A few decades late, Andrew Sullivan discovers the conservative movement's flaws

Blog ››› ››› JAMISON FOSER

Under the header "Leaving the Right," Andrew Sullivan explains his departure from the conservative movement:

... I've always been fickle in partisan terms. To have supported Reagan and Bush and Clinton and Dole and Bush and Kerry and Obama suggests I never had a party to quit.


For these reasons, I found it intolerable after 2003 to support the movement that goes by the name "conservative" in America.


I cannot support a movement that exploded spending and borrowing and blames its successor for the debt.

And yet he supported Reagan, and Bush after Reagan -- presidents who exploded spending and borrowing. He supported Clinton, who dramatically reduced the deficit in his first term, and then abandoned him for Dole. Then, after Clinton balanced the budget in his second term, Sullivan supported Bush the Second. Huh?

Back to Sullivan:

I cannot support a movement that so abandoned government's minimal and vital role to police markets and address natural disasters that it gave us Katrina and the financial meltdown of 2008.

It's just now occurring to Sullivan that the conservative movement isn't big on policing markets? Really? Where was he during, for example, the savings & loan meltdown of the 1980s?

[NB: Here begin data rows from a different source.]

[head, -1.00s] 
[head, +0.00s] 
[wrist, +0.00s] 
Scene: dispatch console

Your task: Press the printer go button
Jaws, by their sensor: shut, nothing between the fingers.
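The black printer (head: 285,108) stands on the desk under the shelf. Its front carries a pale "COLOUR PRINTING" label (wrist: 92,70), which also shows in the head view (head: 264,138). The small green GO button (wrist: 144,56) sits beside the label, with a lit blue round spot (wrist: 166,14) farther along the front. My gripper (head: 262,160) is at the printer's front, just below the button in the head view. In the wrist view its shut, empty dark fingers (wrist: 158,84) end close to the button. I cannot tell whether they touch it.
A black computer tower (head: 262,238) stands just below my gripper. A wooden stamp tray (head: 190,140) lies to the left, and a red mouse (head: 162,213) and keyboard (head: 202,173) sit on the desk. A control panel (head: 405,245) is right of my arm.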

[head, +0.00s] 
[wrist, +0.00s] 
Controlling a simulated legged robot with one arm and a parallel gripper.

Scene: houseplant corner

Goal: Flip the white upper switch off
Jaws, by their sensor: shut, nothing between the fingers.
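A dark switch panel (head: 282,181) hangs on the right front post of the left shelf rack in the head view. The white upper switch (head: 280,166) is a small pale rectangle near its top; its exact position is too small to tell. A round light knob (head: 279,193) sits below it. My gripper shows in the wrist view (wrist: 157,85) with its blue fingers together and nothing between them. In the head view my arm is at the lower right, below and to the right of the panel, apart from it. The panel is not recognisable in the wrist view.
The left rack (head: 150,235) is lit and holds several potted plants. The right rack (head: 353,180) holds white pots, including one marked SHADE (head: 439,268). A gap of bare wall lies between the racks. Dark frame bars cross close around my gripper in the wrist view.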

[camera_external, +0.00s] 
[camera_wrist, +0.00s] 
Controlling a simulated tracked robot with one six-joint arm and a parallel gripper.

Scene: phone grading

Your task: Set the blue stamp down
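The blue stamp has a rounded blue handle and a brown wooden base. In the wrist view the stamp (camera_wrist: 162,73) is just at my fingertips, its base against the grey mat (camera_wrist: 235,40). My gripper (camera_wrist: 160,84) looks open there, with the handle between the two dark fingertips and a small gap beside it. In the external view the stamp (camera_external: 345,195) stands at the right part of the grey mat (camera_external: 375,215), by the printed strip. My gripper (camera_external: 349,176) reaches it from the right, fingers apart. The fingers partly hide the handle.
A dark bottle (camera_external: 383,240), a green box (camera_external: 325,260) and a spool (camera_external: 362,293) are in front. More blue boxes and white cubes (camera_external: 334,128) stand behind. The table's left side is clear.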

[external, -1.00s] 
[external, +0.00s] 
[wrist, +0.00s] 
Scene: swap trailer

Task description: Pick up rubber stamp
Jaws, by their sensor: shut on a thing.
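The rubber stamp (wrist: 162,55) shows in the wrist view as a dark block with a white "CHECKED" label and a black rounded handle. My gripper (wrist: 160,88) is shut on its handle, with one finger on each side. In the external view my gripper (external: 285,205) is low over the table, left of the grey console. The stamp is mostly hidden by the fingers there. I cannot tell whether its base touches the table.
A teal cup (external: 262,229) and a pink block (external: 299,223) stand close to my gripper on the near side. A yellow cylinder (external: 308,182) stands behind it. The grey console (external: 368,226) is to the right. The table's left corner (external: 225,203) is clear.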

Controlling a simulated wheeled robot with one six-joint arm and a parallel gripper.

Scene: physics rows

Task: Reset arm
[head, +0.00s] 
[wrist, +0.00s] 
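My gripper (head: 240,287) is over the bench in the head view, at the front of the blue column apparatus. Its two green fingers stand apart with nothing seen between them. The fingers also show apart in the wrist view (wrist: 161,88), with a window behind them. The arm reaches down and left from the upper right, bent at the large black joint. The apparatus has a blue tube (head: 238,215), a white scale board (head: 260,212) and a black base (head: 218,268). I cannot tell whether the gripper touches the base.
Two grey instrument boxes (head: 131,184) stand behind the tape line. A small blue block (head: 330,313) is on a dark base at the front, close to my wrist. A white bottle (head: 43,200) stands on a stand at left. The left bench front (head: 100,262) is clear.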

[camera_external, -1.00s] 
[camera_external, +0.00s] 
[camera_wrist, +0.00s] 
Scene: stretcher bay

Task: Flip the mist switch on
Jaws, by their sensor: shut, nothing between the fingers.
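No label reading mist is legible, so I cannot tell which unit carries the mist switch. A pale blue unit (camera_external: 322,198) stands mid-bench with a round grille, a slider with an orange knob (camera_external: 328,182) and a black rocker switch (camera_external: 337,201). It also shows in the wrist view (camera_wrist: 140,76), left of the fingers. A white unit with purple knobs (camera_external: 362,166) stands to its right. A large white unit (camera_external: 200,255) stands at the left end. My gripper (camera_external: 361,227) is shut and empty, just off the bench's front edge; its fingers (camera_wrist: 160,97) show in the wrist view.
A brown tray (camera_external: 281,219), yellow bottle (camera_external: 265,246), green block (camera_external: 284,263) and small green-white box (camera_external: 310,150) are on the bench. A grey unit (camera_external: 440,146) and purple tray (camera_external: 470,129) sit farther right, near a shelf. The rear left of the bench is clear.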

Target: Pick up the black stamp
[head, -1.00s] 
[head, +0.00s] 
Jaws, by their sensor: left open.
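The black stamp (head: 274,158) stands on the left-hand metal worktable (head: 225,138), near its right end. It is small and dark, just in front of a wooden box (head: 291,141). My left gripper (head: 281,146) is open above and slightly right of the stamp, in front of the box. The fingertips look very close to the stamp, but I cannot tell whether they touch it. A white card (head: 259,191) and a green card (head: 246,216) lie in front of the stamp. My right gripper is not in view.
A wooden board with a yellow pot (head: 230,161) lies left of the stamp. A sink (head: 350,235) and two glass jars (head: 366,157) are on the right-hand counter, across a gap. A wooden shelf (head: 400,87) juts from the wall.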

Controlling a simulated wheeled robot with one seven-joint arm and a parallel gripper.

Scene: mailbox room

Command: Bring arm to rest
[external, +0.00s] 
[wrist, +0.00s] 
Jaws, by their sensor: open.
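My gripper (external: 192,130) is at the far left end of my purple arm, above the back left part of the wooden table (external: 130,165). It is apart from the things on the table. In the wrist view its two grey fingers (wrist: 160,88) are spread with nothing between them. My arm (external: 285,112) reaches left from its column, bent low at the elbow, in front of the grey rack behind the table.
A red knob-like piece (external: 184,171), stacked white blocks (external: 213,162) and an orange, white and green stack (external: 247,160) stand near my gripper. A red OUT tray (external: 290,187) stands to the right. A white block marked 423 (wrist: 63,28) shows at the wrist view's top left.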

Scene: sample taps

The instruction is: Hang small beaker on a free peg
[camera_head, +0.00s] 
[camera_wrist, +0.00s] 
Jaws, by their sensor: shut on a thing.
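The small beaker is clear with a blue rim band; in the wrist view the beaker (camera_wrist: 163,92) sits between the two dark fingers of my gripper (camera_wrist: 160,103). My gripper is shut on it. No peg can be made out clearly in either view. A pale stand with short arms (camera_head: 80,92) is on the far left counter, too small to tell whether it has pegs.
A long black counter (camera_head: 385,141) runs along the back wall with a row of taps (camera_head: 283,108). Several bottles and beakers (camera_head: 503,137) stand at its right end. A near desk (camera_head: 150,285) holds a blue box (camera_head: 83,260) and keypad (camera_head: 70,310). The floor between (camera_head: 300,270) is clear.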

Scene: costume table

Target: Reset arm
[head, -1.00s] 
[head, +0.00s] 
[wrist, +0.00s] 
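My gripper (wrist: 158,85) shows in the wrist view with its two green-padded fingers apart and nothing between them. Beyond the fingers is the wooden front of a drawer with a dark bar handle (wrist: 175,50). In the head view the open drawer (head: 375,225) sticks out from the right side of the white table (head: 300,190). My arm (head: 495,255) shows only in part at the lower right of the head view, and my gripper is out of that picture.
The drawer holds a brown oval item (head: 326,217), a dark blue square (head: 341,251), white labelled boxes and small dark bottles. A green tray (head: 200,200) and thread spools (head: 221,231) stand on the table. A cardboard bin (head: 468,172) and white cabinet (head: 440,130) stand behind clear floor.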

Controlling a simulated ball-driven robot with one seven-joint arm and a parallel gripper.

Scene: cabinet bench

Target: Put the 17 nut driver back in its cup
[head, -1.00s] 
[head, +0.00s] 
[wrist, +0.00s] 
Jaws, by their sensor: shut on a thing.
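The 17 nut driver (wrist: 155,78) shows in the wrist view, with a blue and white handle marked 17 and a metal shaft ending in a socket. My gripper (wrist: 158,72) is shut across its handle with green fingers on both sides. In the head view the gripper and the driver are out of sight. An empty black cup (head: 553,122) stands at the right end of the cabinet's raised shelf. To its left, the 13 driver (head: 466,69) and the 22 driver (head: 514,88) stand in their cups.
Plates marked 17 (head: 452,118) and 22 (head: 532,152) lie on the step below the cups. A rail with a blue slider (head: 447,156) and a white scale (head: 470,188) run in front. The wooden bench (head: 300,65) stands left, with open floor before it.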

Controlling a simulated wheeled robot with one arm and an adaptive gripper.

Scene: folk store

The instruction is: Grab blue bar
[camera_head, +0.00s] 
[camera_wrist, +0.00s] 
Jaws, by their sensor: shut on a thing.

I cannot support a movement that holds that purely religious doctrine should govern civil political decisions and that uses the sacredness of religious faith for the pursuit of worldly power.

Welcome to the party, Andrew. Didn't you notice what Jerry Falwell, Pat Robertson, Ralph Reed and the rest were up to in the 1980s and 1990s, or how much influence they had on the Republican Party?

I cannot support a movement that is deeply homophobic, cynically deploys fear of homosexuals to win votes, and gives off such a racist vibe that its share of the minority vote remains pitiful.

Yet Sullivan supported the Ronald Reagan who kicked off his campaign in Philadelphia, Mississippi and the George Bush who campaigned on Willie Horton. And -- I can't believe this is news to Andrew Sullivan -- the hostility of the Republican Party and the conservative movement towards gays is not exactly a recent development.

Nor is any of this:

I cannot support a movement that criminalizes private behavior in the war on drugs.


I cannot support a movement that regards gay people as threats to their own families.

I cannot support a movement that does not accept evolution as a fact.

I cannot support a movement that sees climate change as a hoax and offers domestic oil exploration as the core plank of an energy policy.

Or this:

I cannot support a movement that refuses ever to raise taxes, while proposing no meaningful reductions in government spending.

And yet Sullivan supported Reagan, and Bush after him. He supported Dole, and Bush, both of whom campaigned on massive tax cuts that would have led to the deficits Sullivan says he can't abide (Bush's, in fact, did so.) In fact, the most famous tax increase backed by a Republican president in decades came in George H.W. Bush's first term -- and Sullivan promptly abandoned him for Clinton.

I cannot support a movement that refuses to distance itself from a demagogue like Rush Limbaugh or a nutjob like Glenn Beck.

Rush Limbaugh was so intertwined with the GOP in the early 1990s that when Republicans took control of Congress in the 1994 elections, they nicknamed him the "majority maker" and made him an honorary member of the class of '94. Sullivan supported the GOP presidential candidate in the very next election, and took another decade before deciding the GOP's embrace of Limbaugh was a deal-breaker. For those who were not aware of Rush Limbaugh 15 years ago, let me assure you that he was not speaking favorably of gay rights or deficit-reducing taxes or environmental protection or evolution at the time. He was attacking all of that, when he wasn't busy suggesting Hillary Clinton had Vince Foster murdered.

To paraphrase Reagan, I didn't leave the conservative movement. It left me.

Yes, but it left Sullivan long ago, if it was ever with him. The question is why it took Sullivan so long to realize that. But Sullivan simply tells us the modern conservative movement runs up massive deficits and is, if not racist and homophobic, quite eager to exploit racism and homophobia. Well, duh. Some of us have known that for quite some time. If Sullivan wants to contribute something interesting, he can tell us what took him so long.

Deficits, bigotry and financial meltdowns are not particularly popular. And yet the conservative movement and the Republican Party enjoyed great success while running up massive deficits, embracing bigotry and refusing to regulate markets, with disastrous results. They enjoyed that success not only because of people who say they support deficits and bigotry, but because of those who say they cannot support such things but do so anyway.

I'm sure it feels good for Sullivan to denounce the evils of the conservative movement, but it would be more useful -- and more honest -- if he would explain his role in making them possible.